The network discussion kinda threw me for a loop though. If i packUpdate() a U32 whose value happens to be 28 then the Torque Network code will only send the needed 5 bits to represent this, not the full 32 right?

Quote:But I also knew, and forgot, Hoare's dictum that premature optimization is the root of all evil in programming. -- Donald Knuth, (The Errors of Tex)
Tim -
Good point about algorithm analysis. I actually need to find a profile and learn how to use it. In my rendering algorithms, there's updates that I could easily do "every other frame" or "once a second" instead of every cycle. I don't know if it will make a difference though.
#12
05/29/2008 (10:32 am)
Quote:
If i packUpdate() a U32 whose value happens to be 28 then the Torque Network code will only send the needed 5 bits to represent this, not the full 32 right?

You don't packUpdate () a int, it's just a function where you can gather all your writes into the stream.
The receiving end can't know how many bits you send so you have to keep the same order of writes on the sender *and* receiver.

So packUpdate () and unpackUpdate () has to stay synced.

Ie, this is correct:
writeInt (integer, 16); // Write 16 bits.
integer = readInt (16); // Read 16 bits.

And this will result in an error:
writeInt (integer, 8); // Write 8 bits.
integer = readInt (12); // Read 12 bits, which is more than what we packed.
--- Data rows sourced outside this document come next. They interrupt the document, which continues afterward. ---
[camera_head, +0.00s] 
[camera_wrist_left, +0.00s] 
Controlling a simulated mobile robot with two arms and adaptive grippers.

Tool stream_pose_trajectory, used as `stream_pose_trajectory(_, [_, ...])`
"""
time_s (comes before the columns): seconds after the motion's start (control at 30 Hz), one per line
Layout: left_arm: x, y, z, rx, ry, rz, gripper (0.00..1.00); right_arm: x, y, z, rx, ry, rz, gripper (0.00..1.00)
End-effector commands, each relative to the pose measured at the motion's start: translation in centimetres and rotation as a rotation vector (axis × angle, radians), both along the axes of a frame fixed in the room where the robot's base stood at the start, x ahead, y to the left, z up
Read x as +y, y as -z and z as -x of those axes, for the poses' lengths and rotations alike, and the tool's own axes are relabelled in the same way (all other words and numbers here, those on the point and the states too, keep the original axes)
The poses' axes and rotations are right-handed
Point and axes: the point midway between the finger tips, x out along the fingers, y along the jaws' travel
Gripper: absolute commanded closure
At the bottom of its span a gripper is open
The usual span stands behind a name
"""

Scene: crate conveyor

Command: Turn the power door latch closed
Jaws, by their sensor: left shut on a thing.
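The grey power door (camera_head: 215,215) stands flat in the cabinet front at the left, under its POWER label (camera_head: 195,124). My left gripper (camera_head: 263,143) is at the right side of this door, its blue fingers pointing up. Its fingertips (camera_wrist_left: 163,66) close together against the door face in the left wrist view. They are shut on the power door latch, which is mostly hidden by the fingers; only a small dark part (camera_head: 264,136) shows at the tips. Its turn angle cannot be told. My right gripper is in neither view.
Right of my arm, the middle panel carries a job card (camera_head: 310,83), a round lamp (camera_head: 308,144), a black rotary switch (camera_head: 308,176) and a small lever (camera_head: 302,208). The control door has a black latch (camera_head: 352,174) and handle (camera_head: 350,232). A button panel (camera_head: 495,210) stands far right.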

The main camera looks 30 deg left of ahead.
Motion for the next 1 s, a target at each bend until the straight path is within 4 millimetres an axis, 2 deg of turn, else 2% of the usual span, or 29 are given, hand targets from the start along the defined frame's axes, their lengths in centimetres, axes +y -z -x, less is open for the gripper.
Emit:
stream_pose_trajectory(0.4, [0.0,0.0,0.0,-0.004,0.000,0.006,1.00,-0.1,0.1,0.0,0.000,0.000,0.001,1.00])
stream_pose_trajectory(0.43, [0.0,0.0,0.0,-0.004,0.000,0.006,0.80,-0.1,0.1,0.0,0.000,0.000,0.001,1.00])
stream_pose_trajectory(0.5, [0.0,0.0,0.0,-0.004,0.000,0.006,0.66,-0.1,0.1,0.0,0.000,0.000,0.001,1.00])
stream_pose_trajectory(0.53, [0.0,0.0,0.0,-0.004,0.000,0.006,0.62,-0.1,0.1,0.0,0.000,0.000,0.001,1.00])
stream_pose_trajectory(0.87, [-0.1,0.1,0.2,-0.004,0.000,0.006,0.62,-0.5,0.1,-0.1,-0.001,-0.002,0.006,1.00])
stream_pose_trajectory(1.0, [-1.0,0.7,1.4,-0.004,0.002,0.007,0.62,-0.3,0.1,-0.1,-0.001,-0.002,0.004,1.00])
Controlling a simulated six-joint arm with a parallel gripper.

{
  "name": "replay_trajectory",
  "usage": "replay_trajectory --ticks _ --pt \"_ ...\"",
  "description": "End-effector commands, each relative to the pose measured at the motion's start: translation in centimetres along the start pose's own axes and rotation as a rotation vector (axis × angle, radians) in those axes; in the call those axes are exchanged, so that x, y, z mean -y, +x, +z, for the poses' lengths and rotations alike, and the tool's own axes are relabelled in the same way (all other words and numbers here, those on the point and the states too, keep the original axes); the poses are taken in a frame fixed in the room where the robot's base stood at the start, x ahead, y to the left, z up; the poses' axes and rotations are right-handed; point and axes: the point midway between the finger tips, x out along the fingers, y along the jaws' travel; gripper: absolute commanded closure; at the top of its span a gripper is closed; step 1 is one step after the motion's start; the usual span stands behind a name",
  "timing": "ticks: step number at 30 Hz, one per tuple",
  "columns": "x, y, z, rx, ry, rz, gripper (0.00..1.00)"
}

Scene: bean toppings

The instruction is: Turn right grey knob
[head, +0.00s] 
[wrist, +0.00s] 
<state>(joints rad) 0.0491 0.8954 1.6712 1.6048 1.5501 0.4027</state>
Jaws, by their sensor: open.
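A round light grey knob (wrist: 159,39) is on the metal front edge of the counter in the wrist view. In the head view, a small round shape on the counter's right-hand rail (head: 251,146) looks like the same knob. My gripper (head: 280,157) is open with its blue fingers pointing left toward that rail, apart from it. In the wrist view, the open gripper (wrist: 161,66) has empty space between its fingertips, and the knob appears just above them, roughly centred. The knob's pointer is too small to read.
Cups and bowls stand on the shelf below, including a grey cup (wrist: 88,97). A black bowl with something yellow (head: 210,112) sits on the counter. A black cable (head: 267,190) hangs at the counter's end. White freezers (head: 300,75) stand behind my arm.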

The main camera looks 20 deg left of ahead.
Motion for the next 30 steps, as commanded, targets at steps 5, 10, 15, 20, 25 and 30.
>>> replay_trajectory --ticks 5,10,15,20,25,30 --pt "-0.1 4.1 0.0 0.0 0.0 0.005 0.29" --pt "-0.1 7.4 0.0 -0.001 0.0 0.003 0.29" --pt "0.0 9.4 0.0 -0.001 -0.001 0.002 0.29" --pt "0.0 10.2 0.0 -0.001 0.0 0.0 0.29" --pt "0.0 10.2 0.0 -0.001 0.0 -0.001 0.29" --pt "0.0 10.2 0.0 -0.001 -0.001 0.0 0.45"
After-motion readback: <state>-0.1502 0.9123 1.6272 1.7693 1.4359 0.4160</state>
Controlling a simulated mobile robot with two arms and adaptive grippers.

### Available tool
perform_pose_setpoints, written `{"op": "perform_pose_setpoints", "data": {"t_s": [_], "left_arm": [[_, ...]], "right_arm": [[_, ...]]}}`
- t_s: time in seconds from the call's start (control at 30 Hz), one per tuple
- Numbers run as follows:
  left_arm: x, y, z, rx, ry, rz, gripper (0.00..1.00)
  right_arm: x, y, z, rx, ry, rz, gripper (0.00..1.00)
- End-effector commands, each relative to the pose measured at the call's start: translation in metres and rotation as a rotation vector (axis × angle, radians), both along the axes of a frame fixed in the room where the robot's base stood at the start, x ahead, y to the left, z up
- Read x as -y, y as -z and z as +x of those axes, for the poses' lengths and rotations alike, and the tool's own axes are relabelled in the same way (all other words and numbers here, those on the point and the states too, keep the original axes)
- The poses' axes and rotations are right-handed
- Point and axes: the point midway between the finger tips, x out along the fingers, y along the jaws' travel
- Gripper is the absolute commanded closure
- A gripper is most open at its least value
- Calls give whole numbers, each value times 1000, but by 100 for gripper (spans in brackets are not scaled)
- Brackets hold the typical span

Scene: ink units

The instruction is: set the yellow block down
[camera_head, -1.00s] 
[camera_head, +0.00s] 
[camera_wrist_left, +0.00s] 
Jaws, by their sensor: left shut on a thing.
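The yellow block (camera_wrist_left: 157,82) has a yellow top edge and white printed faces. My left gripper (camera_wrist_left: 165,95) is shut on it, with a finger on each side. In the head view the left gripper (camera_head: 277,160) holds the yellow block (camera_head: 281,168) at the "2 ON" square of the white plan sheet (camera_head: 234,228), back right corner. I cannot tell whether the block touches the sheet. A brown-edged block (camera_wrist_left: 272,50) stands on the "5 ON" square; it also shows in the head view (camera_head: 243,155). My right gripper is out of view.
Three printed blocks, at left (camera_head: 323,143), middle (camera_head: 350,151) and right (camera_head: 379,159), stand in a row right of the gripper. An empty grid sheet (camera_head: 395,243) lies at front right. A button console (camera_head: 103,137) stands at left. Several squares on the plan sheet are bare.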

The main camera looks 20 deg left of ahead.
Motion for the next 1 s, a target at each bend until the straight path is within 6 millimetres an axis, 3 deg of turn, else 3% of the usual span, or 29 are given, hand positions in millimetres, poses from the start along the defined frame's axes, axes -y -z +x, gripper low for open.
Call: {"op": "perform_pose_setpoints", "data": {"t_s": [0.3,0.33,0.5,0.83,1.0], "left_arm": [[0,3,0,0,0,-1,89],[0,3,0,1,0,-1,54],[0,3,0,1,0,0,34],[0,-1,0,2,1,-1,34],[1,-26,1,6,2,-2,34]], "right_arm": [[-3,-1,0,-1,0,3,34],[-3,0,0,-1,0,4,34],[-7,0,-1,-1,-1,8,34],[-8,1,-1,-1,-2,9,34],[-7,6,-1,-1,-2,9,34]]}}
Bad.

writeInt () takes two arguments, as you can see above.
#13
05/29/2008 (10:41 am)
To elaborate a bit on what Stefan just said,
for a U32, you should only write as many bits as you know are sufficient to express the maximum value of your U32.
ie, the number of bits should be the ceiling of the log-base-2 of the maximum value.
for signed integers it's a bit different.
there's similar support for floats and unit-length vectors as well.
#14
05/29/2008 (12:29 pm)
Ahh, i see.

For that code I just copied Melvyn May's original fxRenderObject example and it looks a little different from whats suggested here and elsewhere. I'll add that to my list of issues to revisit. Think his older way is a bit more generic - and less efficient.